Rep. Jericho Nograles said tens of thousands of Grab drivers were still paying for the amortization of their vehicles and were barely surviving because of Metro Manila’s horrendous traffic and Grab’s excessive profiteering.
“The drivers are the biggest victims of Grab’s abusive business practices,” Nograles said.
“Drivers work like slaves just to cope with the high commission being charged by Grab from them. They should not be the ones shouldering the fines imposed by the PCC.”
Nograles was the one who brought the issue of Grab’s alleged excessive overcharging of fares and other malpractices to the LTFRB and the PCC.
That prompted the LTFRB to slap Grab in July 2018 with a P10-million fine and order the ride-hailing firm to reimburse the excess fares that it had collected. This was appealed by Grab and the LTFRB decided to reduce its penalty by paying only the P10-million fine.
There has been no word since then if Grab had actually paid the P10-million fine.
LTFRB’s action was followed by another order issued by the PCC in January 2019 requiring Grab to pay P6.5 million in fines for its incorrect pricing data. Grab appealed and it was unclear if it had already paid the fine.
Last Monday, the PCC issued another order slapping Grab with an P18.4-million in direct fines and P5.05 million in refunds, or a total of P23.45 million, for allegedly overcharging its riders.
Nograles said the latest PCC decision affirmed his position that Grab had been overcharging not only its passengers but also its drivers.
Nograles said while Grab issued a statement that it would comply with the refund of P5.05 million to the riders, it remained unclear how and when it would make the refund. It was also unclear how Grab would get the money to pay its fines.

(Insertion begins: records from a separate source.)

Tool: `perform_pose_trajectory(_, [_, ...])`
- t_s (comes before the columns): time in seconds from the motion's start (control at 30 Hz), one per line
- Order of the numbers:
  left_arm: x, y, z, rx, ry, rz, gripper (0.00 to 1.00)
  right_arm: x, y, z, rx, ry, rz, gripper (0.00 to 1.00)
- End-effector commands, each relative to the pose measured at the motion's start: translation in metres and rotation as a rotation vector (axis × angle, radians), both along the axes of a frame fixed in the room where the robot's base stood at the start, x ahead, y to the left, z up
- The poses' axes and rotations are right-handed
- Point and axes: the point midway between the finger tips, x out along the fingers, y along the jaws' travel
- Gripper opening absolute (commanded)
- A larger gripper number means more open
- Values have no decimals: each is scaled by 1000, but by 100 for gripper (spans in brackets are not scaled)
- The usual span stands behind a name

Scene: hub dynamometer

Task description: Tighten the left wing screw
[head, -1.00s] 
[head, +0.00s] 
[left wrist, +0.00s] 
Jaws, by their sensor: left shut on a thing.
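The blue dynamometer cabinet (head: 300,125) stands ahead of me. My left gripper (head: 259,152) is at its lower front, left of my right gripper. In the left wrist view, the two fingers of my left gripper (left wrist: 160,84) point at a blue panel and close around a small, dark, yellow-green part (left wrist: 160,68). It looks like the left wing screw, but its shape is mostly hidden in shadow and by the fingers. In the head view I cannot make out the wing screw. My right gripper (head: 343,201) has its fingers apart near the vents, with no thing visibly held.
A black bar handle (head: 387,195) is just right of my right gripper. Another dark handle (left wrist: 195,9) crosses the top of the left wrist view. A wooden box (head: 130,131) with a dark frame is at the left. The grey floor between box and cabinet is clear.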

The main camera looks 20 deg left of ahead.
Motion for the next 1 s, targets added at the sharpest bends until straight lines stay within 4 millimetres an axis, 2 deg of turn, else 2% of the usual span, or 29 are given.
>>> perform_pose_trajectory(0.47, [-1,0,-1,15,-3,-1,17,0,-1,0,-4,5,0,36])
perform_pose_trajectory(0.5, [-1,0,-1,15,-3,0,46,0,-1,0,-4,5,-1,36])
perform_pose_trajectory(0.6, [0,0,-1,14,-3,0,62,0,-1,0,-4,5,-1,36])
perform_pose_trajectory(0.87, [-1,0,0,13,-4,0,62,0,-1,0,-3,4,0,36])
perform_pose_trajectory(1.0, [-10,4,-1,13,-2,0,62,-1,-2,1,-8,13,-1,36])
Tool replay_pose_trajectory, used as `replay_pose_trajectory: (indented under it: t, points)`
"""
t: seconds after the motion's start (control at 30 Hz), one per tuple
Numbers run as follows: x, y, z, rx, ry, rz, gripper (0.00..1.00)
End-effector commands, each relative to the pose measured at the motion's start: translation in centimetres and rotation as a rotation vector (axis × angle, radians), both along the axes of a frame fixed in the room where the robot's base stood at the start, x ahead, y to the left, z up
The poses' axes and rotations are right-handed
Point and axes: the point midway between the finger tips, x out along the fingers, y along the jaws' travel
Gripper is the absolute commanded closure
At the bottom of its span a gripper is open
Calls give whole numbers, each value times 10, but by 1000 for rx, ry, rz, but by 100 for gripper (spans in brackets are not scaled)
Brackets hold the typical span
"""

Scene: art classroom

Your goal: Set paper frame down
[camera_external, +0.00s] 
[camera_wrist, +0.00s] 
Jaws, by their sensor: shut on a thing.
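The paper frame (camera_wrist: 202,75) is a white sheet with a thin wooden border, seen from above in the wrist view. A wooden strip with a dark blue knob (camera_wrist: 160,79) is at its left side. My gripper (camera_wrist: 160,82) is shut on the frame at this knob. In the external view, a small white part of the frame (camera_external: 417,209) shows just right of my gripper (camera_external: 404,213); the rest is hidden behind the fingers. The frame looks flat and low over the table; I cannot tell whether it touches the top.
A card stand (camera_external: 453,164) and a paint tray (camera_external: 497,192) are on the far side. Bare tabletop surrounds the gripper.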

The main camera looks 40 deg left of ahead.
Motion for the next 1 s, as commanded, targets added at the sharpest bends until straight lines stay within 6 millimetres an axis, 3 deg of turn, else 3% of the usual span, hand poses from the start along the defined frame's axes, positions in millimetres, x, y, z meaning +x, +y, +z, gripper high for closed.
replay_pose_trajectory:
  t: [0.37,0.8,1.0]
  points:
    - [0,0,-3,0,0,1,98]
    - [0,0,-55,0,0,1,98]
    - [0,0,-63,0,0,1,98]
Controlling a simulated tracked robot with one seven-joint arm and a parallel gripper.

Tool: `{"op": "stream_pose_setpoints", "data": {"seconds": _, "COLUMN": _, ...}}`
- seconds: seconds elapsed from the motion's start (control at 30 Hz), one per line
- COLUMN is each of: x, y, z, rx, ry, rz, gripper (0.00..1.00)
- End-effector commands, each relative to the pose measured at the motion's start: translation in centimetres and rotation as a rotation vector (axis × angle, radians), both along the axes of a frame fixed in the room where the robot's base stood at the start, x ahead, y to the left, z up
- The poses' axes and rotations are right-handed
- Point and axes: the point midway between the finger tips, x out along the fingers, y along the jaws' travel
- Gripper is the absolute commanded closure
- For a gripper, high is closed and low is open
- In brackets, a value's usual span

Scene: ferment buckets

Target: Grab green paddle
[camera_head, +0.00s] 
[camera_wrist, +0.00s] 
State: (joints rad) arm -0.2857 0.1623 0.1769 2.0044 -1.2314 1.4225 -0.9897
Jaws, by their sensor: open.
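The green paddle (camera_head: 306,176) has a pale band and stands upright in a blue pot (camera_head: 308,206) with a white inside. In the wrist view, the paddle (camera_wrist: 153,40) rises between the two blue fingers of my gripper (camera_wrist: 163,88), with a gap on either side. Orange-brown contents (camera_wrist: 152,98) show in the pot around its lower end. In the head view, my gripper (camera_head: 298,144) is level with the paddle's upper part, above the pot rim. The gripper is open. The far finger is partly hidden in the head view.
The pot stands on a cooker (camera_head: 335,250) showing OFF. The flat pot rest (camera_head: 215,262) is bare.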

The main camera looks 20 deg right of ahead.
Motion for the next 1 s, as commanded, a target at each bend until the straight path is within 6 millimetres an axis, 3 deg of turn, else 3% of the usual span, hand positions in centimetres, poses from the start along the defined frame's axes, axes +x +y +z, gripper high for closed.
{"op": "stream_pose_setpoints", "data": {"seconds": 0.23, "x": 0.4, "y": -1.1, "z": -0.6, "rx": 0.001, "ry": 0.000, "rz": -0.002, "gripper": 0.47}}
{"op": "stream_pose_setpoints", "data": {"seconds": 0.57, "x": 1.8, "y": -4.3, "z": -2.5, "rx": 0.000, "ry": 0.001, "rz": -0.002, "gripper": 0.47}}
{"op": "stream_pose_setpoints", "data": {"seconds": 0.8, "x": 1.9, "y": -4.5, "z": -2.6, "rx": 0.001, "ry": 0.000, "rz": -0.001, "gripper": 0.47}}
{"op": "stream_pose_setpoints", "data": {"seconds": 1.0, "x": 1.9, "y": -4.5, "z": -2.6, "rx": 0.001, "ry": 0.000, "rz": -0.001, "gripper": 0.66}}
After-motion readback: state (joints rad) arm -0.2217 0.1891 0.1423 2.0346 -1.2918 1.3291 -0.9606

“I sincerely hope that Grab will not increase the commissions it collects from the drivers so they can pay their fines,” Nograles said.
“We thank the LTFRB and the PCC for being the watchdogs, but the fight is not over yet,” Nograles said.
“The LTFRB and the PCC should strictly monitor Grab’s compliance because there is a big possibility that it will pass on the burden to its drivers. We should not allow this to happen.”
Nograles said he would also ask the LTFRB and the PCC if the previous fines imposed on Grab had already been paid.
He also called on the LTFRB and the PCC to scrutinize Grab’s commission arrangement with its drivers. He said the ride-hailing company had been squeezing its drivers dry.
“Since the merger with Uber, the commissions to Grab have increased and remain unregulated. This commission scheme is also monopolistic and subject to abuse against the interest of the driver,” Nograles said.